Recent studies find interannual (i.e., 3 to 7 year), decadal (i.e., 9 to 13 year), and interdecadal (i.e., 18 to 23 year) periodicities, and a trend dominating global sea surface temperature (SST) and sea level pressure (SLP) variability over the past hundred years, with the interdecadal signal dominating sub‐El Niño‐Southern Oscillation (ENSO) frequencies. We isolate interdecadal frequencies in SST and SLP records by band passing with a window admitting 15 to 30 year periods. From 1900 to 1989, the rms of interdecadal‐filtered SST and SLP anomalies is largest in the extratropics and eastern boundaries.
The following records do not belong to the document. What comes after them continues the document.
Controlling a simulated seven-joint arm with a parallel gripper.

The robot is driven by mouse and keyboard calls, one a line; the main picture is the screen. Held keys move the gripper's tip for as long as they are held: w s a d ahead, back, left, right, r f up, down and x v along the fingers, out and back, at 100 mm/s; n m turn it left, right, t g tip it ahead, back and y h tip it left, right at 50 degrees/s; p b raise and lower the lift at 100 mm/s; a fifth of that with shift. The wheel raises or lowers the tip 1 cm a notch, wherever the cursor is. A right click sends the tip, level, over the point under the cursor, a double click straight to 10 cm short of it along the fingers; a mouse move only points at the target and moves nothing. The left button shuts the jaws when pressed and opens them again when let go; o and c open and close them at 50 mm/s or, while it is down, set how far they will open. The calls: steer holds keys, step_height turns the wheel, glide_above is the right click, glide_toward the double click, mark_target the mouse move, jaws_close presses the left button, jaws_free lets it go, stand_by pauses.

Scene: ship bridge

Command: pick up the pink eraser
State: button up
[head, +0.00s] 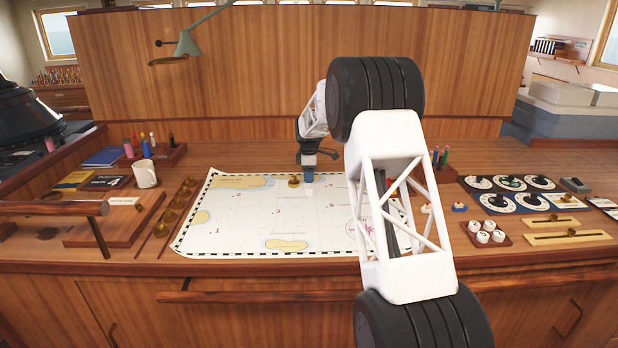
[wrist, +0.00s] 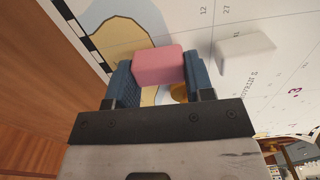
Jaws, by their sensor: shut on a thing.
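The pink eraser (wrist: 158,66) is a small rounded block in the wrist view, between the two blue fingers of my gripper (wrist: 160,76). My gripper is shut on it, one finger at each side. In the head view my gripper (head: 308,177) is low over the back part of the chart (head: 240,220), and the pink eraser cannot be made out there. I cannot tell whether the eraser touches the chart or is just above it. A white block (wrist: 245,53) lies on the chart to the right of the fingers in the wrist view.
A brass piece (head: 294,181) sits on the chart just left of my gripper. A white mug (head: 145,174) and a wooden pen stand (head: 170,155) stand to the left. Dials (head: 510,182) and a tray of white knobs (head: 486,232) are at the right. The chart's front part is clear.

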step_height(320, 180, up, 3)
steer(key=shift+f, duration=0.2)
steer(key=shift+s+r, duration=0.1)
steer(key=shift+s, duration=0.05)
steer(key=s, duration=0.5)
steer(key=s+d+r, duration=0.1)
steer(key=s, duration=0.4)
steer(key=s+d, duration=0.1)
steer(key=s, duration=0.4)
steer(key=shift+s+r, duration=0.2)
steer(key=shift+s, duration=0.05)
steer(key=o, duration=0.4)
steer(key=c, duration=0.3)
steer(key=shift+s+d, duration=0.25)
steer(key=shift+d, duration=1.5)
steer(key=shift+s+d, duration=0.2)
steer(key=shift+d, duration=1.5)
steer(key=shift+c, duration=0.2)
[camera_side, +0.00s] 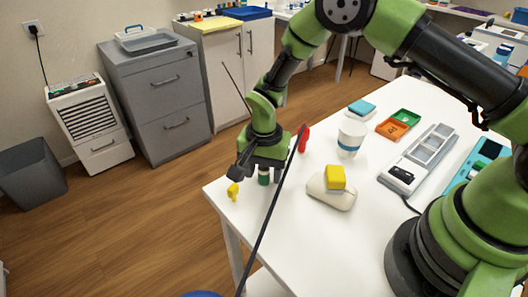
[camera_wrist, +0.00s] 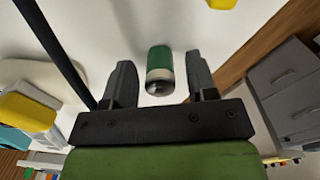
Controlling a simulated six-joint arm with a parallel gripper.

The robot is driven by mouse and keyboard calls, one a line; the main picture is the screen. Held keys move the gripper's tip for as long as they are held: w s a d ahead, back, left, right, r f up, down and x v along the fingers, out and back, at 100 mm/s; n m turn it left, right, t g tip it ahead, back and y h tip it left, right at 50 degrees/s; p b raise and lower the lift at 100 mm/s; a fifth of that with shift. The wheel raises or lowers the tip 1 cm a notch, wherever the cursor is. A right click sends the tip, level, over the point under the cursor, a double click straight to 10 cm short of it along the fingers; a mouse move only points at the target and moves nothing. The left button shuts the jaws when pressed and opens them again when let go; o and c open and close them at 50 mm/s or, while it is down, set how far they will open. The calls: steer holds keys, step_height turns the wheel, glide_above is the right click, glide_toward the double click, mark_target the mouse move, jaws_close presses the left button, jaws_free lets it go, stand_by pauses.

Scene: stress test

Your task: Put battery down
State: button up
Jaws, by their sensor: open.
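A small battery (camera_side: 264,176) with a green body and a pale band stands on the white table (camera_side: 300,235) near its left corner. In the wrist view the battery (camera_wrist: 160,62) lies between the two dark fingers, with a gap showing on each side. My gripper (camera_wrist: 162,85) is open around it and not clamped on it. In the side view my gripper (camera_side: 263,172) points down at the table, and its fingers partly hide the battery.
A yellow piece (camera_side: 233,190) lies left of my gripper near the table edge. A red object (camera_side: 303,138), a white cup (camera_side: 350,138) and a pale rounded block with a yellow block (camera_side: 335,177) on it stand to the right. Table in front is clear.

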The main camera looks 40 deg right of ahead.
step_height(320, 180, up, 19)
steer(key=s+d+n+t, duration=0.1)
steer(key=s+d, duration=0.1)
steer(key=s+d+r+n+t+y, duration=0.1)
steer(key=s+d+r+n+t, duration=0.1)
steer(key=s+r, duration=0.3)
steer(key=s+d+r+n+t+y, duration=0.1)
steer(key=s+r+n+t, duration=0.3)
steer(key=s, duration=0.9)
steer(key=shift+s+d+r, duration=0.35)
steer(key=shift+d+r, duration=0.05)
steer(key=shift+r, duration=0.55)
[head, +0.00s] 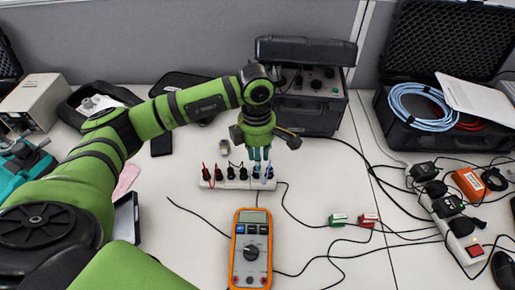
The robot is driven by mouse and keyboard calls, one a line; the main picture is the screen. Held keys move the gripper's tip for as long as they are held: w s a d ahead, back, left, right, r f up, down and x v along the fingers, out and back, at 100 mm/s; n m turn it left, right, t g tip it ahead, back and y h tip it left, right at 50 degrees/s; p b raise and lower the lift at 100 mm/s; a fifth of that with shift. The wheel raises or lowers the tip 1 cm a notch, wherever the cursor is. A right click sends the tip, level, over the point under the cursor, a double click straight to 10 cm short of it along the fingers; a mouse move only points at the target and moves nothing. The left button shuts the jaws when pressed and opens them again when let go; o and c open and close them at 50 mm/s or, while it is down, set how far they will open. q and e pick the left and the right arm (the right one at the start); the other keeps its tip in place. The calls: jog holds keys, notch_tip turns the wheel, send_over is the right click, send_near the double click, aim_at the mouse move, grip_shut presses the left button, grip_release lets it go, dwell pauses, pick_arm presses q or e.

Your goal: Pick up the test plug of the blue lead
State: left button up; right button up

First‐mode empirical orthogonal functions (EOFs) explain about half the interdecadal variance in both variables, with the tropical warm phase peaking near 1900, 1920, 1940, 1960, and 1980. From 1955 to 1994, EOF spatial patterns of interdecadal SST, SLP, and 400m temperature (T400) anomalies reveals global reflection symmetries about the equator and global translation symmetries between ocean basins, with tropical and eastern ocean SSTs warmer (cooler) than normal, covarying with stronger (weaker) extratropical westerly winds, cooler (warmer) SSTs in western‐central subarctic and subantarctic frontal zones (SAFZs), stronger (weaker) subtropic and subarctic gyre circulations in North Pacific and North Atlantic Oceans, and warmer (cooler) basin and global average SSTs of 0.1°C or so. Evolution of interdecadal variability from the tropical warm phase to the tropical cool phase is propagative, also characterized by reflection and translation symmetries. During the tropical warm phase, cool SST anomalies along western‐central SAFZs are advected slowly eastward to the eastern boundaries and subsequently advected poleward and equatorward by the mean gyre circulation, the latter conducting extratropical SST anomalies into the tropics. A delayed action oscillation model is constructed that yields the quasiperiodicity of interdecadal variability in a manner consistent with these global symmetries in both pattern and evolution.